Les créanciers français ne s'inquiètent pas. Ils comptent sur les revenus des douanes tunisiennes pour être remboursés de leurs prêts. Lui-même privé de ces revenus, le gouvernement tunisien doit en contrepartie augmenter les impôts, ce qui a pour effet d'aggraver la crise humanitaire dans le pays.
En 1867, le gouvernement aux abois se propose de lancer un nouvel emprunt de pas moins de cent millions de francs. Cette fois, la Bourse de Paris, qui a retrouvé ses esprits, décline la proposition.
L'État tunisien est déclaré en faillite. Il doit se placer sous le contrôle financier des grandes puissances européennes.
C'est ainsi que se met en place en 1869 une commission anglo-italo-française destinée à résorber la dette extérieure de l'État.
Elle est présidée par un Tunisien, le général Khérédine (Khayr al-Dîn ou Kheireddine Pacha), ancien esclave d'origine caucasienne, qui est aussi le gendre de Khaznadar. La vice-présidence est confiée à un Français, l'inspecteur des finances Victor Villet, « Bey Villet ». Le tandem arrive à assainir les finances du pays.
Khérédine profite de l'ascendant d'un mignon du harem sur le bey vieillissant pour faire chasser Khaznadar et prendre sa place de Grand vizir en 1873.
Il tente de relancer la politique de réformes et de combattre la corruption.

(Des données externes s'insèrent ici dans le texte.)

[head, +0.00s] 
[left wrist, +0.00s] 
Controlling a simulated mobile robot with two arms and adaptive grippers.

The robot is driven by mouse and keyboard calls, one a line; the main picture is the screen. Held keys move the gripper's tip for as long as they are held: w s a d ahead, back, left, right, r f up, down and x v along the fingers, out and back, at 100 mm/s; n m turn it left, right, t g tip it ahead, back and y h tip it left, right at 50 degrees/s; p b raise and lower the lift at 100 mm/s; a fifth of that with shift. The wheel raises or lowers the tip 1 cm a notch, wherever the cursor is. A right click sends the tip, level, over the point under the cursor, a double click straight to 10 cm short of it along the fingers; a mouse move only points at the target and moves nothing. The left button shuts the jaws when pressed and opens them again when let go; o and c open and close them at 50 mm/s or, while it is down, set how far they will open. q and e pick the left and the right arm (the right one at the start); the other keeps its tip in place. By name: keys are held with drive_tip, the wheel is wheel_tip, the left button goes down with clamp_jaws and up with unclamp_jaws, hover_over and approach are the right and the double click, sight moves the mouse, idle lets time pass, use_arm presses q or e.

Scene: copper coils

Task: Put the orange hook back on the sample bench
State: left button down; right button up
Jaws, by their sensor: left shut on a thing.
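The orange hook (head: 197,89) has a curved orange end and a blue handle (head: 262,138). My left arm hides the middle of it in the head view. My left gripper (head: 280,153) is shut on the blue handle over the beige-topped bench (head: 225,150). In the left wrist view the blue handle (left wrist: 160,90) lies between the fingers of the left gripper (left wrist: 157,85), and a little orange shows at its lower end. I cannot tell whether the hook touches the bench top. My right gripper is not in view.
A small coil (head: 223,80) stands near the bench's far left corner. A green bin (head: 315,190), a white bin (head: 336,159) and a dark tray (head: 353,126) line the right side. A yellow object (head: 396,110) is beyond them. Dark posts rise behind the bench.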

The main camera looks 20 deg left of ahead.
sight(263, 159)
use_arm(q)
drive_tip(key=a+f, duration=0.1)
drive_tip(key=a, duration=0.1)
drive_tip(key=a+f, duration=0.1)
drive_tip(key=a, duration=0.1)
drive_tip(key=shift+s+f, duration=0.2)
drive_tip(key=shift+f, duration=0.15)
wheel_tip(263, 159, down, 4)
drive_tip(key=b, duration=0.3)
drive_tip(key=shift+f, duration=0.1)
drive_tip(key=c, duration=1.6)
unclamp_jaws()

Mais ses efforts sont réduits à néant par la « troïka » anglo-italo-française qui oppose une fin de non-recevoir à sa demande de réduction de la dette et la Tunisie s'enfonce dans le dénuement.

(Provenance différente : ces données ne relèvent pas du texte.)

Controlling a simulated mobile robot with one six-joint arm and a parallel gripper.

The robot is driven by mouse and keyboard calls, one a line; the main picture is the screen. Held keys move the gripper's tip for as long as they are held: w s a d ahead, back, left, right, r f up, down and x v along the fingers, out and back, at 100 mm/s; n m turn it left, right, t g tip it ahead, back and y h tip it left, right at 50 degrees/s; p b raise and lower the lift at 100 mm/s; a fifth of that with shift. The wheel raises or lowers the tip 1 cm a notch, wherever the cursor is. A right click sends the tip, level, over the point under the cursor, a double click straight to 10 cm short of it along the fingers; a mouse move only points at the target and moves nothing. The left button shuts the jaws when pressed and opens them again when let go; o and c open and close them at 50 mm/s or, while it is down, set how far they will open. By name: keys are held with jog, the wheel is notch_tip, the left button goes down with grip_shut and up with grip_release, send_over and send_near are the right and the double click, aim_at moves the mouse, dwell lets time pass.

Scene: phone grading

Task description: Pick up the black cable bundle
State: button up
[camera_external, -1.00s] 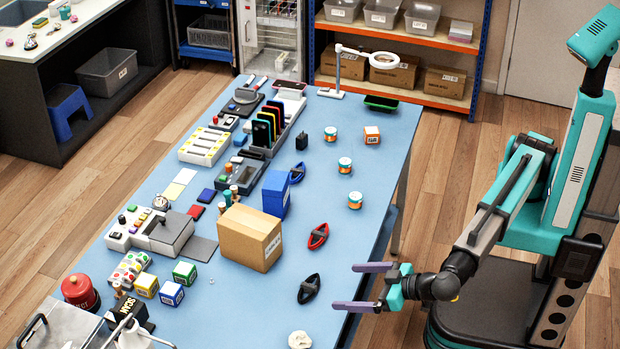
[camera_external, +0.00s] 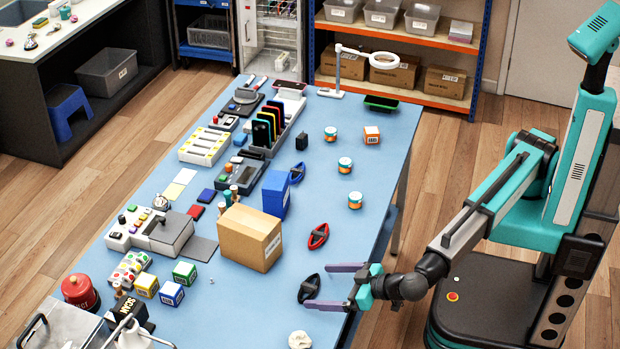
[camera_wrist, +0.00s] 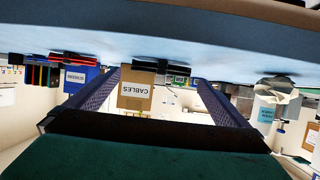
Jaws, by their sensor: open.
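The black cable bundle (camera_external: 309,288) lies on the blue table near its right edge, in front of the red cable bundle (camera_external: 318,236). My gripper (camera_external: 319,286) is open and empty, with its two long purple fingers pointing left over the table edge. Its fingertips are close to the black bundle, one toward each end; I cannot tell whether the lower one touches it. In the upside-down wrist view, the black bundle (camera_wrist: 160,66) shows between and beyond the fingertips, with the cardboard box labelled CABLES (camera_wrist: 134,91) behind it.
The cardboard box (camera_external: 250,238) stands beyond the bundles, with a blue box (camera_external: 276,194) behind it. A crumpled white thing (camera_external: 300,340) lies at the front. A blue cable bundle (camera_external: 298,172) lies farther back. The table around the black bundle is mostly clear.

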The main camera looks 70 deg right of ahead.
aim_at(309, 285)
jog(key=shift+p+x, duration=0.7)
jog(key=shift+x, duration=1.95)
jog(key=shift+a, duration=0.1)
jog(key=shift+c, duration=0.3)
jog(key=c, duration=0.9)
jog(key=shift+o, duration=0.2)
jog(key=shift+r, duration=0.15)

Politiquement affaibli, Khérédine est chassé du pouvoir suite à une intrigue de l'ancien mignon du harem Mustafa ben Ismaïl qui devient à son tour Grand Vizir.

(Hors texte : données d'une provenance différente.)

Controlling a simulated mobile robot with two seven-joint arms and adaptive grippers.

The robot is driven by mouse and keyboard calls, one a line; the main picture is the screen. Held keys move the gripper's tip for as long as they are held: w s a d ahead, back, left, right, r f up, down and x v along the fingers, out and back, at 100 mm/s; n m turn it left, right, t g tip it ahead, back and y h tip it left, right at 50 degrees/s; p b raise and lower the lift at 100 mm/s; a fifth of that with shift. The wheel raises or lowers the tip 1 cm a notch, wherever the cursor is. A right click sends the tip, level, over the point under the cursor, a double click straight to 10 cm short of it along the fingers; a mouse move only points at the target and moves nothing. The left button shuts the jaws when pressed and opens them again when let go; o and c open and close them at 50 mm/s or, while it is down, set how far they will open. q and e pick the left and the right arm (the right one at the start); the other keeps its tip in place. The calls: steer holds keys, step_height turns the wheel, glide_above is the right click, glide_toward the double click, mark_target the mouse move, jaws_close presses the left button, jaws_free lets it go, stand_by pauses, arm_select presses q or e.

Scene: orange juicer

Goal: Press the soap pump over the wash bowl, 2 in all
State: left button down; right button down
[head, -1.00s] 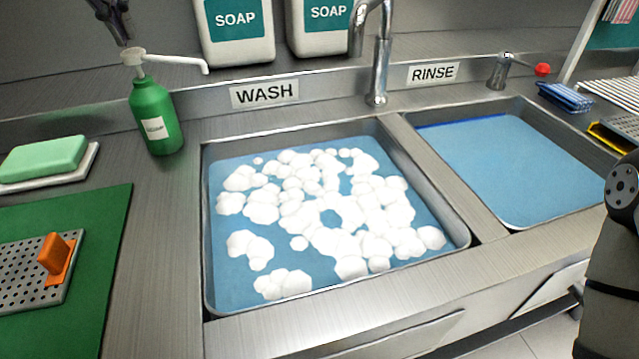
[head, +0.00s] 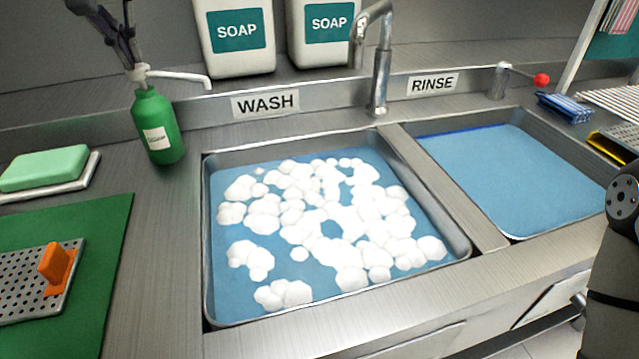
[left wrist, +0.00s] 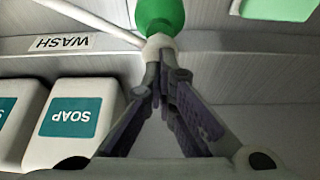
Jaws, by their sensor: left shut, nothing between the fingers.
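The green soap bottle (head: 158,128) with a white pump head (head: 138,75) stands upright on the steel counter, left of the wash bowl's back corner. Its spout points right toward the wash bowl (head: 207,235), which holds blue water and white foam. My left gripper (head: 134,66) is shut and empty, with its fingertips down on top of the pump head. In the left wrist view the shut fingertips (left wrist: 160,62) meet the white pump head (left wrist: 159,42), with the green bottle (left wrist: 160,14) beyond. The pump head sits low, close to the bottle. My right gripper is out of view.
A tap (head: 379,75) stands behind the bowls, with the rinse bowl (head: 520,232) at right. Two soap jugs (head: 237,60) stand at the back. A green sponge (head: 44,168) and a green mat (head: 105,250) lie at left.

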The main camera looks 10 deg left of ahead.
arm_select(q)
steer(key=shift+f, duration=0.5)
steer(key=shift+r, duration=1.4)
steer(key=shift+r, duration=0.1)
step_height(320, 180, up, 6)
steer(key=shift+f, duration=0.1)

La Tunisie, également convoitée par la République française, l'Italie et le Royaume-Uni, bénéficie d'un sursis du fait des rivalité entre les consuls de ces puissances. Elle devient un enjeu central du congrès de Berlin de 1878 consacré à l'empire ottoman. Au terme de longues tractations entre Bismarck et les Britanniques, ces derniers conviennent d'abandonner la Tunisie à la France.
Malgré l'opposition de l'Italie, la Tunisie va en définitive tomber sous protectorat français.